Task brief
Sort through the data and copy the lines holding the word "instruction".

Dataset records
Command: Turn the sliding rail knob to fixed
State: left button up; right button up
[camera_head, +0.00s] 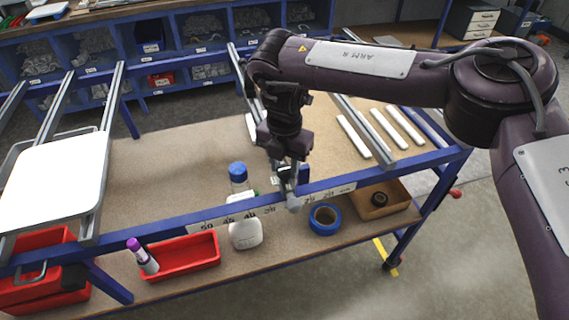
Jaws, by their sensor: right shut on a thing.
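My right gripper (287,182) points down at the front blue rail (330,183), at a gap in the numbered white scale (225,220). It is shut on a small part at the rail, which I take to be the sliding rail knob. The fingers hide most of the knob, so I cannot tell which way it is turned. My left gripper is not in view.
A white panel (57,181) sits at left.

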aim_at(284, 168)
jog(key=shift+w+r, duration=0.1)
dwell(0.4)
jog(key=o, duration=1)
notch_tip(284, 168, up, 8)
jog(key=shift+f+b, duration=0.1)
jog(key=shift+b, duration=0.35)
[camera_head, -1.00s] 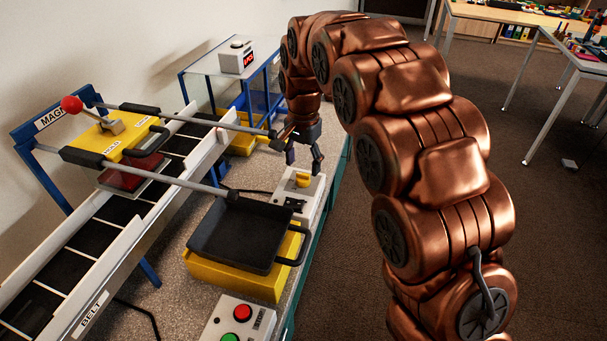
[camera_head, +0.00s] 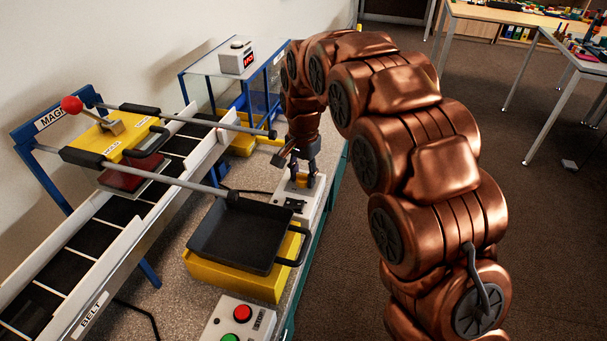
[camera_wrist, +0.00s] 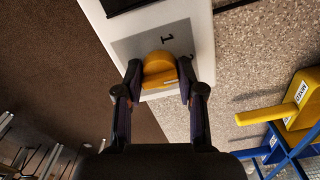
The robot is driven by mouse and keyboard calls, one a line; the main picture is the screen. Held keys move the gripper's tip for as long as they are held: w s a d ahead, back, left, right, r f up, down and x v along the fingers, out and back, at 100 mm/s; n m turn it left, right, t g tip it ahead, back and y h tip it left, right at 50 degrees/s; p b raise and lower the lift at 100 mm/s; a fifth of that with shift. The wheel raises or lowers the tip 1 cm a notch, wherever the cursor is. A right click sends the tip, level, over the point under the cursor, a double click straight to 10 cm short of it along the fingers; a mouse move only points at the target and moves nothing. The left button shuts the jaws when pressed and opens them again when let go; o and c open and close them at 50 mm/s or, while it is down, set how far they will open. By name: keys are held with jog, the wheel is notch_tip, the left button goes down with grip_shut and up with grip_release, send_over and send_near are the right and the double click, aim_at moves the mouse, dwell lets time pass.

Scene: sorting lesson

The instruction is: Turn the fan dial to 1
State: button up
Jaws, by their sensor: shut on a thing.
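The fan dial (camera_wrist: 160,72) is a yellow knob on a grey plate of a white control box (camera_wrist: 190,12). In the wrist view the mark "1" shows just above it, and part of another mark shows to its right. My gripper (camera_wrist: 160,84) is shut on the dial, with one finger on each side. In the head view my gripper (camera_head: 302,172) points down over the white box (camera_head: 312,200), and the dial (camera_head: 301,180) shows partly between the fingers. I cannot tell which mark the dial points at.
A black tray (camera_head: 213,243) on a yellow box stands in front of the control box. The conveyor belt (camera_head: 70,235) and a magnet frame with long bars are on the left. A panel with red and green buttons (camera_head: 242,313) is nearest. A yellow piece labelled MIXED (camera_wrist: 303,98) lies at right.

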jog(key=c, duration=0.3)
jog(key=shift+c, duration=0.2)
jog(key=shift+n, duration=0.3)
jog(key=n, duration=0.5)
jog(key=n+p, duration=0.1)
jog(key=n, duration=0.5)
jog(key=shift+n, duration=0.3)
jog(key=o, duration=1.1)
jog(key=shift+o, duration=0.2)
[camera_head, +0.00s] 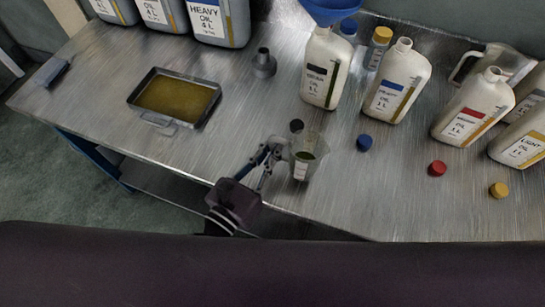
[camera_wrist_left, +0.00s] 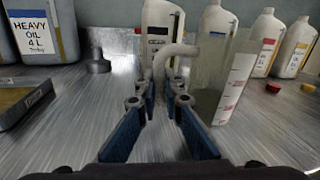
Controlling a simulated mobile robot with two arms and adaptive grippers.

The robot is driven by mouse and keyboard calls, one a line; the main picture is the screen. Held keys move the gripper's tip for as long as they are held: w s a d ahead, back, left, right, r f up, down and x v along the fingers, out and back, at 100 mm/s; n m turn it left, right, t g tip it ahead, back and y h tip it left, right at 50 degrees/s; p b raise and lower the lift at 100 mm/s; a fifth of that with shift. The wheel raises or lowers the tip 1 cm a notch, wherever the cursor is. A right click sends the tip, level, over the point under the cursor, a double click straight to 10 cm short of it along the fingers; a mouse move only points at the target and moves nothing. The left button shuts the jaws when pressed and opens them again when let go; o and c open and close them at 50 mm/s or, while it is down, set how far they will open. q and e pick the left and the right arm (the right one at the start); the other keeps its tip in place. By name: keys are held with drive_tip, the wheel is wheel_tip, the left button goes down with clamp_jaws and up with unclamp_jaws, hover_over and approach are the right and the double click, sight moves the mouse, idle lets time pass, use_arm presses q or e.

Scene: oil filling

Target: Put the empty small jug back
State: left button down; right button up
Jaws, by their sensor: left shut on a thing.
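The small clear jug (camera_head: 306,154) with a white label is near the table's front edge in the head view. It also shows on the right of the left wrist view (camera_wrist_left: 212,72), see-through, with a graduated label. My left gripper (camera_head: 268,153) is at the jug's left side. In the left wrist view its blue-padded fingers (camera_wrist_left: 164,98) are shut on the jug's curved handle. The jug looks about upright. I cannot tell whether its base touches the table or whether oil remains inside. My right gripper is not in view.
Oil bottles stand along the back and right, one with a blue funnel (camera_head: 330,10). A larger clear jug (camera_head: 490,62) stands behind them. Black (camera_head: 296,125), blue (camera_head: 365,142), red (camera_head: 437,168) and yellow (camera_head: 498,190) caps lie in front. An oil tray (camera_head: 151,117) sits left.

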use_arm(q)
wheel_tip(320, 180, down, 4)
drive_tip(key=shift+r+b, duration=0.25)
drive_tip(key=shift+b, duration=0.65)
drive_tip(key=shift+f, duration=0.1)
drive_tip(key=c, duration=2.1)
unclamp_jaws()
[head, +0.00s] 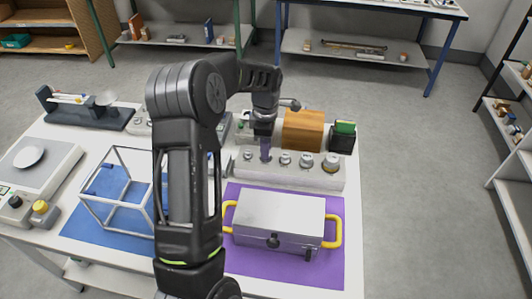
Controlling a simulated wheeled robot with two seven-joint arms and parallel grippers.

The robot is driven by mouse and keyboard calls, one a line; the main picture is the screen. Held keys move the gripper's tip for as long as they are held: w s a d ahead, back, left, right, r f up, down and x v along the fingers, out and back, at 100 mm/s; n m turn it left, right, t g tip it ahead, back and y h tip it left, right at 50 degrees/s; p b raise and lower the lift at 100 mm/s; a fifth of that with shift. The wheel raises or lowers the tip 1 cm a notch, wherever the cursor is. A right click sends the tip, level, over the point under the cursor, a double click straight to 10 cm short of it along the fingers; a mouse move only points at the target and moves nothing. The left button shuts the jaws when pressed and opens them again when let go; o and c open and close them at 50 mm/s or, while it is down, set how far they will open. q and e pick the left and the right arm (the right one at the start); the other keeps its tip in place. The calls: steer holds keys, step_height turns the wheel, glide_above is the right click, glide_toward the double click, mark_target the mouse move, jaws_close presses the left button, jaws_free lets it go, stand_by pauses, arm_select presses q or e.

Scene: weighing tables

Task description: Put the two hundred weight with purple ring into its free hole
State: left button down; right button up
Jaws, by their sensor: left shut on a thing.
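My left gripper (265,142) points down over the light weight block (318,181) at the back of the white table. It is shut on a small dark-purple-looking thing (265,152), which I take to be the weight with the purple ring. Its lower end is at the block's top, in line with the row of weights; I cannot tell whether it is in a hole. Several metal weights (306,160) stand in the block to the right of it. My right gripper is not in view.
A grey metal box (270,212) with yellow handles sits on a purple mat (330,268) in front of the block. A white open frame (120,185) and a scale (30,172) are left.

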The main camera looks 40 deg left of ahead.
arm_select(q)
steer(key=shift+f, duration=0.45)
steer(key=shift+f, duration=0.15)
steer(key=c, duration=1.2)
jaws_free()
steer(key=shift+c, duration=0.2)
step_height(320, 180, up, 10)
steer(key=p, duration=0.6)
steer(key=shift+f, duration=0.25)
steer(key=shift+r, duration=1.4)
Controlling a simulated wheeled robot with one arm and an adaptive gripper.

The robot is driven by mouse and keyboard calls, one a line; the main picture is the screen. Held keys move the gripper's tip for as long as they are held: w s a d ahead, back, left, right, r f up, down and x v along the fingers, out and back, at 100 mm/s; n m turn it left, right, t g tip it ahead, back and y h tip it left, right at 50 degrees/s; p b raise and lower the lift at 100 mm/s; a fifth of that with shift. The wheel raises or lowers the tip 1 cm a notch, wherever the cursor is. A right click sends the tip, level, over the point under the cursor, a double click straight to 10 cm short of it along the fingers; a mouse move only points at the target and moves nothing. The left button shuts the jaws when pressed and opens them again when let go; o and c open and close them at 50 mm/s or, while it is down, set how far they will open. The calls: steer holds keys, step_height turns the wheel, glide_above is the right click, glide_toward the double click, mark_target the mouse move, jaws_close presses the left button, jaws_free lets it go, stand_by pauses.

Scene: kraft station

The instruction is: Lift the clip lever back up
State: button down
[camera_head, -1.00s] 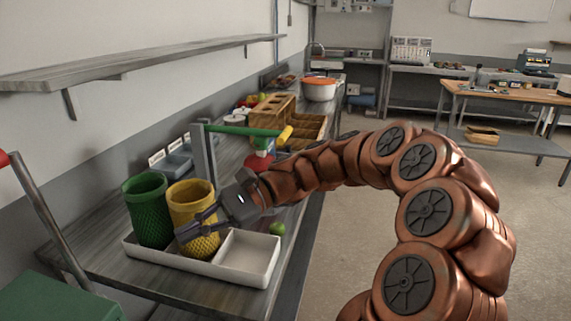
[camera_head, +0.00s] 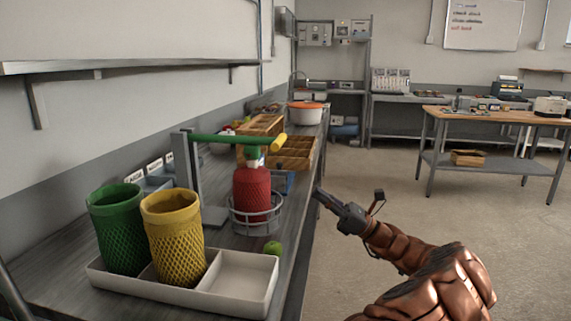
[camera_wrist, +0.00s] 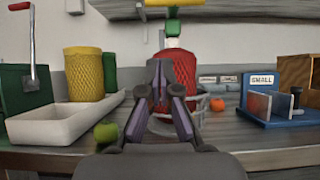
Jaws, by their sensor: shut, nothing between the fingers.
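The clip lever (camera_head: 222,139) is a green bar with a yellow grip (camera_head: 279,143), roughly level, on a grey post (camera_head: 184,165). Its yellow end (camera_wrist: 160,3) shows at the top edge of the wrist view. Below it, a green and white clip part (camera_head: 253,156) sits over a red mesh-covered thing (camera_head: 252,192) standing in a wire ring. My gripper (camera_head: 319,194) is shut and empty, right of the ring, near the bench edge and below the lever. In the wrist view its fingertips (camera_wrist: 158,70) overlap the red mesh (camera_wrist: 180,77); I cannot tell contact.
A white tray (camera_head: 262,282) holds green (camera_head: 120,235) and yellow (camera_head: 177,250) mesh bins. A green fruit (camera_head: 272,248) lies beside it. An orange fruit (camera_wrist: 217,104) and a blue SMALL stand (camera_wrist: 272,112) are right of the ring. A wall shelf (camera_head: 130,65) overhangs the bench. Floor is clear rightward.

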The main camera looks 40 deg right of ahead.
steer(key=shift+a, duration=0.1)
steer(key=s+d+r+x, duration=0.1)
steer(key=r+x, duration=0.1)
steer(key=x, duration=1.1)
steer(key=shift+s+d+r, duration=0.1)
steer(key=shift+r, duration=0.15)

Result for this exercise
The instruction is: Turn the fan dial to 1
The instruction is: Lift the clip lever back up

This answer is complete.